Dewey & LeBoeuf, a New York giant that once employed 1,000 lawyers in 26 offices around the world, filed for bankruptcy in 2012. The problem? Well, of course it was money.
But the root of the problem was hidden deep in the law firm's financial statements. It turns out firm leaders were cooking the books to obtain loans. The firm's former chairman is already serving a five-year deferred prosecution deal. Two other firm executives are on trial now.
Lesson number one: Don't cheat. Lesson number two: Especially don't cheat on your financial statements where there's an obvious paper trail.
Finley Kumble grew from roughly 50 lawyers to become one of the first national law firms in the United States with 700 attorneys. Their formula for success? A strategy of excess.
Industry experts said the firm built itself by aggressively poaching lawyers from other fields. But Finley Kumble could not afford the promised salaries, and soon the diminishing profits caused those partners to return.
Lesson number three: Don't lie or make promises you can't keep.
A Canadian-grown firm, Heenan Blaikie once employed 500 legal professionals. It was a top-flight practice that attracted many former politicians for forty years.

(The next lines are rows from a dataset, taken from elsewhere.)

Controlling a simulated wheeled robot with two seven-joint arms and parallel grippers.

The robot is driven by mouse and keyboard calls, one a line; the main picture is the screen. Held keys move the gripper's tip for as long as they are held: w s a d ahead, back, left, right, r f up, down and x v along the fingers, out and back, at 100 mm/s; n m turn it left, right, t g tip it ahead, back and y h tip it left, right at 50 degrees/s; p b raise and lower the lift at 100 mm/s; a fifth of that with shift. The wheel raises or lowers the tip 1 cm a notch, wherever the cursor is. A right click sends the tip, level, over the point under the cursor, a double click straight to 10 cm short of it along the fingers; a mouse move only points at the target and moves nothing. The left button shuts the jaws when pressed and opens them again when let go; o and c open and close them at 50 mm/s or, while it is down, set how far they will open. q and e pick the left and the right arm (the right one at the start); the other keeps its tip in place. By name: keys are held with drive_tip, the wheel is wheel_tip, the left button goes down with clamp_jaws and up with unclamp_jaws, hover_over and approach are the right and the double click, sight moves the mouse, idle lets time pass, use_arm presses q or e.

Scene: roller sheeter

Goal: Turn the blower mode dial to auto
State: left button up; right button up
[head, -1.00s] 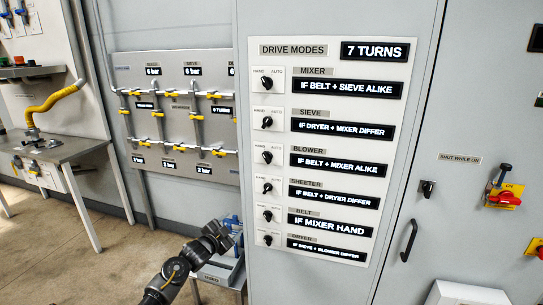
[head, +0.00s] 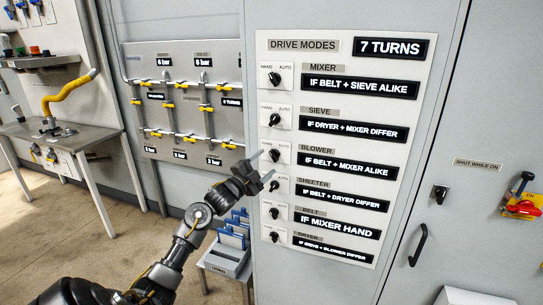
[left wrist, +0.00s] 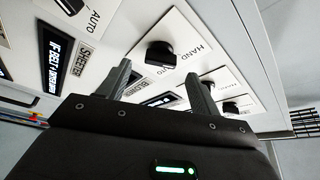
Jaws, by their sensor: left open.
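The blower dial (head: 274,155) is a small black knob on a white plate marked HAND and AUTO, third from the top in the dial column. Which mark it points to is too small to tell. In the left wrist view the blower dial (left wrist: 160,55) stands above and between the fingertips. The BLOWER label (head: 316,149) is right of it. My left gripper (head: 266,166) is open and empty, its fingers pointing at the panel just left of and below the dial. I see no contact. My right gripper is not in view.
The sheeter dial (head: 275,186) is close below and the sieve dial (head: 275,120) above. A display reads 7 TURNS (head: 393,47). A valve board (head: 190,105) hangs left; a rack with blue items (head: 232,240) stands below my gripper. A handle (head: 418,245) is right.

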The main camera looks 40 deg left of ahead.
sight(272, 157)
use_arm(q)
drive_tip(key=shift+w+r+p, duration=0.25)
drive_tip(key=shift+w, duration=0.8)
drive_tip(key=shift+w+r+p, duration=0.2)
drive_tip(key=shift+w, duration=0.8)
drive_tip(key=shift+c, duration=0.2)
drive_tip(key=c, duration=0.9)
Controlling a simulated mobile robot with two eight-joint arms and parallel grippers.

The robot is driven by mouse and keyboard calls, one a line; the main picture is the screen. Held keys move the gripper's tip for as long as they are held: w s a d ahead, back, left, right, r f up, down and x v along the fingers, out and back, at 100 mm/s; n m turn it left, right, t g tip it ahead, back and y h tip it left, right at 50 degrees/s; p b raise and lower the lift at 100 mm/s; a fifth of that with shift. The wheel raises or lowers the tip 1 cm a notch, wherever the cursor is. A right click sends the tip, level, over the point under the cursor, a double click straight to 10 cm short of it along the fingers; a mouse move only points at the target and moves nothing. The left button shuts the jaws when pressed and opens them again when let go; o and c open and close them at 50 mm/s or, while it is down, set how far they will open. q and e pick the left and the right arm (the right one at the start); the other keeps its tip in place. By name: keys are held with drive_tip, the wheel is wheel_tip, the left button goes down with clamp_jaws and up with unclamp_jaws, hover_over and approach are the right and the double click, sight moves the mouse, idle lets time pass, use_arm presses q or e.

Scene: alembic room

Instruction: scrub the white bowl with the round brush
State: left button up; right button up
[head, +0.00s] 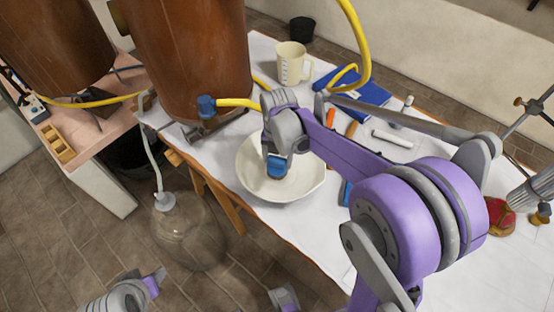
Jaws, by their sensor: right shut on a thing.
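The white bowl (312,182) stands upright on the white-topped table (290,232), near its front left edge. My right gripper (277,150) is over the bowl, pointing down, and is shut on a blue thing (277,167), which I take to be the round brush. Its lower end is inside the bowl, close to the bowl's floor; whether it touches cannot be told, and bristles do not show clearly.
A large brown vessel (192,55) stands close behind the bowl, with a yellow hose (238,102). A glass carboy (188,232) is on the floor. A red object (500,217) is far right.

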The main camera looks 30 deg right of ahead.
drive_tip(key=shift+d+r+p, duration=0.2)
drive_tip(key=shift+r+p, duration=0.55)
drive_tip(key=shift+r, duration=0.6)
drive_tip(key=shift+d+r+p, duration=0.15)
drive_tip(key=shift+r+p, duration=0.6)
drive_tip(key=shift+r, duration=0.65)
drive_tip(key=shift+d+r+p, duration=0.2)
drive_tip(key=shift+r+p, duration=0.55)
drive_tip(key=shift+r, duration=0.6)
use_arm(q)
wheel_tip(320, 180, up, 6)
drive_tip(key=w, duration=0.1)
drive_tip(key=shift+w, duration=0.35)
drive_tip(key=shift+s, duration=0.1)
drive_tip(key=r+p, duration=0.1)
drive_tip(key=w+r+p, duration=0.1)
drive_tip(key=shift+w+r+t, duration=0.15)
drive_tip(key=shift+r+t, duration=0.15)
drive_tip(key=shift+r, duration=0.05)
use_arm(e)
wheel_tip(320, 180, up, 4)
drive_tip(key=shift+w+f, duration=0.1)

But in early 2013, firm leaders announced that while the firm was "financially sound," profits per partner were down by 10-15 percent across the board. That announcement was followed by a mass exodus of partners.

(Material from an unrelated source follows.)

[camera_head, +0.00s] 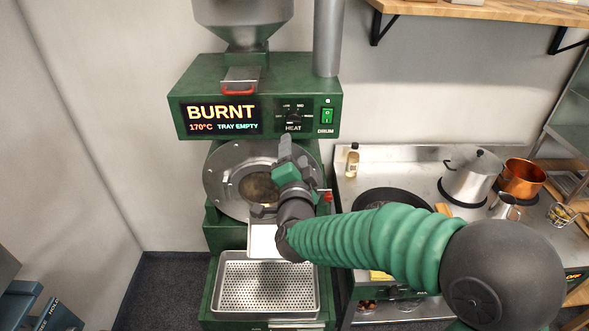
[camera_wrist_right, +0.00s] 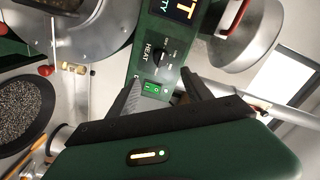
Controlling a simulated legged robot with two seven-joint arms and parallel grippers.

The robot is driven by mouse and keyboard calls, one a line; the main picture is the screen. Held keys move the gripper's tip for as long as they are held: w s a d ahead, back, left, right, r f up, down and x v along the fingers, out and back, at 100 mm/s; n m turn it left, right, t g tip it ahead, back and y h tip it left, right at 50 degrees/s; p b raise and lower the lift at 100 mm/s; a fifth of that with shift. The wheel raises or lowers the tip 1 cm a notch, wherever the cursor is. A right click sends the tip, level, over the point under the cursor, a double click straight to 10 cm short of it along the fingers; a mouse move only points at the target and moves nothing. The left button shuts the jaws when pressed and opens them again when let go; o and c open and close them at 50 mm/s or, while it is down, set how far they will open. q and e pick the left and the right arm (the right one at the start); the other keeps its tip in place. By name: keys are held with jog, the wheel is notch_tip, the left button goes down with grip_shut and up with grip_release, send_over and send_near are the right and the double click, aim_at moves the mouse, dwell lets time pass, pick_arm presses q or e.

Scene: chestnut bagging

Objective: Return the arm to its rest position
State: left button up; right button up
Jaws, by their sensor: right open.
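My right arm (camera_head: 375,240) comes in from the right and reaches across in front of the green roaster (camera_head: 190,95). My right gripper (camera_head: 288,160) is in front of the round drum front (camera_head: 228,185), below the control panel, and hides part of it. In the right wrist view the gripper (camera_wrist_right: 160,82) has its fingers apart, with nothing between them. The green drum switch (camera_wrist_right: 152,88) and the heat knob (camera_wrist_right: 157,57) show beyond the fingers. The switch also shows in the head view (camera_head: 327,115). My left gripper is not in view.
The roaster's display (camera_head: 222,117) reads BURNT, 170°C, TRAY EMPTY. The perforated tray (camera_head: 268,285) below looks empty. On the right counter are a dark pan (camera_head: 385,195), a steel pot (camera_head: 470,178), a copper pot (camera_head: 522,178) and a small bottle (camera_head: 352,160). A wooden shelf (camera_head: 480,12) hangs above.

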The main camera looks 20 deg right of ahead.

Lesson number four? When partners start to bolt, it means the doors will soon be bolted.
The American Bar Association looked at the reasons for law firm failures in a panel discussion entitled, What Makes Law Firms Succeed or Fail? Katherine Suchocki, director of Law Practice Management for the New York State Bar Association, quoted William Pollard:
"The arrogance of success is to think that what you did yesterday will be sufficient for tomorrow."
Lesson number five: Learn from the past, and you may survive the future.